Upper Bavaria in Germany is the exact opposite case. It is a conservative area much like Calabria but has resisted addressing the youth unemployment problem by simply investing in large infrastructure projects. The German government, while constructing the Munich Airport, made sure that the airport offers young apprenticeship programs so that the unskilled and the semi-skilled receive the necessary human-capital augmentation needed for skills-based modern European economies. As Theresa Fleidl, chief of human resources at the Munich Airport, observed, “In other parts of Europe, the state tries to push everyone into university, and you end up with doctors driving trucks. Here, we get the companies to educate their employees, and they can get exactly the workers they want.” Clearly, the law-and-order situation in Bavaria and employer programs have met with resounding success. According to recent youth unemployment figures, out of the 590, 733 inhabitants of Bavaria, only 751 registered themselves as out of work!

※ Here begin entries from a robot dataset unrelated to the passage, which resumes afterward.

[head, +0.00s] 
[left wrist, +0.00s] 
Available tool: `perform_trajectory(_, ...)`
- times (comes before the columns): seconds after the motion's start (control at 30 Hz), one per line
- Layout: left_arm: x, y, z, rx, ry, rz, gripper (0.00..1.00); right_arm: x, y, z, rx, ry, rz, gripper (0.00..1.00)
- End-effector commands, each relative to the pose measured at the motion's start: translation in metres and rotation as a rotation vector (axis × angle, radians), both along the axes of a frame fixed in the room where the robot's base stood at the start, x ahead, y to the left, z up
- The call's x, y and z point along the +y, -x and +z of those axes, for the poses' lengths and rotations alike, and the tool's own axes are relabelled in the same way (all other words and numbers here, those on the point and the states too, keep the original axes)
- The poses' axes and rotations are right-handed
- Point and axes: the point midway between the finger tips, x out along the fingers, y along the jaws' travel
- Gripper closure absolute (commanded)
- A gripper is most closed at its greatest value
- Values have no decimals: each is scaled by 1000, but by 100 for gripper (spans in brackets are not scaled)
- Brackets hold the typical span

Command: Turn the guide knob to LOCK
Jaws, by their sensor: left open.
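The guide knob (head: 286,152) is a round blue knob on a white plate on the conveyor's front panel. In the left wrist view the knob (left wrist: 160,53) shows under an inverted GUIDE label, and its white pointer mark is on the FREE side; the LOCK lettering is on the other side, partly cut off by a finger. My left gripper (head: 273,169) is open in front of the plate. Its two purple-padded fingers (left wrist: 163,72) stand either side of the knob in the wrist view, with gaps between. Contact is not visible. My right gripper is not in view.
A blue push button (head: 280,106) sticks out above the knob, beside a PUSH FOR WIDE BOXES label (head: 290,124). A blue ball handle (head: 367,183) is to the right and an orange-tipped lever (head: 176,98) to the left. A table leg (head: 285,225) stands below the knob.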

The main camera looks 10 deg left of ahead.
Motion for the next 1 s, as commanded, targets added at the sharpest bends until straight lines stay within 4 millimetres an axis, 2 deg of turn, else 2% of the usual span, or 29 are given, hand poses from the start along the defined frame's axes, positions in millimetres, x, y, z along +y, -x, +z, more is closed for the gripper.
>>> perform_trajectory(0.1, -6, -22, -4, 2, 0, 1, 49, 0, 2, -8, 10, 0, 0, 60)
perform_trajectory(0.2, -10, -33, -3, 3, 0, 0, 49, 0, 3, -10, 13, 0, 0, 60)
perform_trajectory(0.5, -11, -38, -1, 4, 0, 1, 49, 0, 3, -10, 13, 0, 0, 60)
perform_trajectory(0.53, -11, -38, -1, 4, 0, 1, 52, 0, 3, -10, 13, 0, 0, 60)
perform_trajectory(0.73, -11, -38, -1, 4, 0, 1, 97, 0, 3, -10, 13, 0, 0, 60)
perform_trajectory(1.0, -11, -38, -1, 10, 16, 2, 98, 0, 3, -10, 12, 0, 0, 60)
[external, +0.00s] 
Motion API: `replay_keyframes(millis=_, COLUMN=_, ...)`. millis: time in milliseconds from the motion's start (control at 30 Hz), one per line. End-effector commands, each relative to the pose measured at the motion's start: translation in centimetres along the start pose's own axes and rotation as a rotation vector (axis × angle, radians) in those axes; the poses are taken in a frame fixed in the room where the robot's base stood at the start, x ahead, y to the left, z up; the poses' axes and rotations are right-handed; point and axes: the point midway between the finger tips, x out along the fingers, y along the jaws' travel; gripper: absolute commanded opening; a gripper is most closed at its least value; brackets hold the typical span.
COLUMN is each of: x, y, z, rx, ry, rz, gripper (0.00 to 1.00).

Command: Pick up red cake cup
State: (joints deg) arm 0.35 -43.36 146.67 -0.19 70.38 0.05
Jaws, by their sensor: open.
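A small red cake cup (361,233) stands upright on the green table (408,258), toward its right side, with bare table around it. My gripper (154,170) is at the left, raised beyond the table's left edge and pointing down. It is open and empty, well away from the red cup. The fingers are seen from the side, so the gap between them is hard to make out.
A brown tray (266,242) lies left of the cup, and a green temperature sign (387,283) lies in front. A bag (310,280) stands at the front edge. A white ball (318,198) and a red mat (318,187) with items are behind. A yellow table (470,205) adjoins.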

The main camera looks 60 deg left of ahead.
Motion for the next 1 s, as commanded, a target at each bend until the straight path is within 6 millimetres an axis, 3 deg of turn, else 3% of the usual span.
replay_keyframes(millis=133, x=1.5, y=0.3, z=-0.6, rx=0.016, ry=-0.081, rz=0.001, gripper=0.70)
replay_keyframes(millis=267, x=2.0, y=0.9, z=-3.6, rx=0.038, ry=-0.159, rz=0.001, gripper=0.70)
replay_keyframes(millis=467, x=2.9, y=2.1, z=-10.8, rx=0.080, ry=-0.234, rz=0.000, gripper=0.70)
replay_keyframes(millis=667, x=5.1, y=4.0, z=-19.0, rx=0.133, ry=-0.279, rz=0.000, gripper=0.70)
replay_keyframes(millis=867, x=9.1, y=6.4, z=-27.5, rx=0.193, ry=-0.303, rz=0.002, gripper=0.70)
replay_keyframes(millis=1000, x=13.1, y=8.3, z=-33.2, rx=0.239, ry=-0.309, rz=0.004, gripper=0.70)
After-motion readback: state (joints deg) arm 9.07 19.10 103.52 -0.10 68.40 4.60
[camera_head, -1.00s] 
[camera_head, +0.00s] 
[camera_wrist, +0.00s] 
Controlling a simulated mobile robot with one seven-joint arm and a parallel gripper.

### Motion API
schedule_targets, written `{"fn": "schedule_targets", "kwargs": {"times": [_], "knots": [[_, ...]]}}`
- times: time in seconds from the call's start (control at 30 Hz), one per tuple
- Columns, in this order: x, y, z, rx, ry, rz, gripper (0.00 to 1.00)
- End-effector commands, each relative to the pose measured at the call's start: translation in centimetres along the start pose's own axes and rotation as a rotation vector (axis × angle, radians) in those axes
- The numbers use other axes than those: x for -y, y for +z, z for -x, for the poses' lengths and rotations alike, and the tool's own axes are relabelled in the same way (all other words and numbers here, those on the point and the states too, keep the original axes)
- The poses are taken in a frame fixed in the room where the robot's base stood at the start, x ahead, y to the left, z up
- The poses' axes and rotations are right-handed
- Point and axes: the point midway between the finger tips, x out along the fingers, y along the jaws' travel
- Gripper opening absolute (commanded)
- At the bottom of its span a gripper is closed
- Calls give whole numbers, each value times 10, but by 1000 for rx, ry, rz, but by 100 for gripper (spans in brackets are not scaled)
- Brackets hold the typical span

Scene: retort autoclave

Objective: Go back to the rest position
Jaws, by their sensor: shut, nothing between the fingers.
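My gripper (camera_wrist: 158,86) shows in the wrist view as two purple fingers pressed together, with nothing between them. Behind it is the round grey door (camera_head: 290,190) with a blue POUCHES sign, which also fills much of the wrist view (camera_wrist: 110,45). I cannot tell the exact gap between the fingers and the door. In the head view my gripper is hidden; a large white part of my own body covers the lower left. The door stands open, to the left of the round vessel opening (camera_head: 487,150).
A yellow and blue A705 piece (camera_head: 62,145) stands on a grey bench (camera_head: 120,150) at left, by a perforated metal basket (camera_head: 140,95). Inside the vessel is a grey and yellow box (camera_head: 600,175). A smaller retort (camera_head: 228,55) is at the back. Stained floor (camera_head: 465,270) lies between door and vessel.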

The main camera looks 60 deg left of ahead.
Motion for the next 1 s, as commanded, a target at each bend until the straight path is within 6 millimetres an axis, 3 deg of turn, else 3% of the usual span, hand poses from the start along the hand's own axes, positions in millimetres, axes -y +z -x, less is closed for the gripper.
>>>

A substantial slice of Renzi’s proposed investment plan to bolster the Italian economy should be directed toward addressing the youth unemployment problem of the South. The hope is that unlike with previous programs, political expedience will not reign supreme, and the South of Italy will not be neglected once again. Nevertheless, for the investment fund to be effective, Mr Renzi needs to tackle head-on the lawlessness in the South, rein in the drug Mafia and offer youth credible hope so that the large emigration from the Italian South can be reversed. Clearly, Munich Airport and its hugely successful apprenticeship programs are glowing examples that Renzi and his team should consider emulating.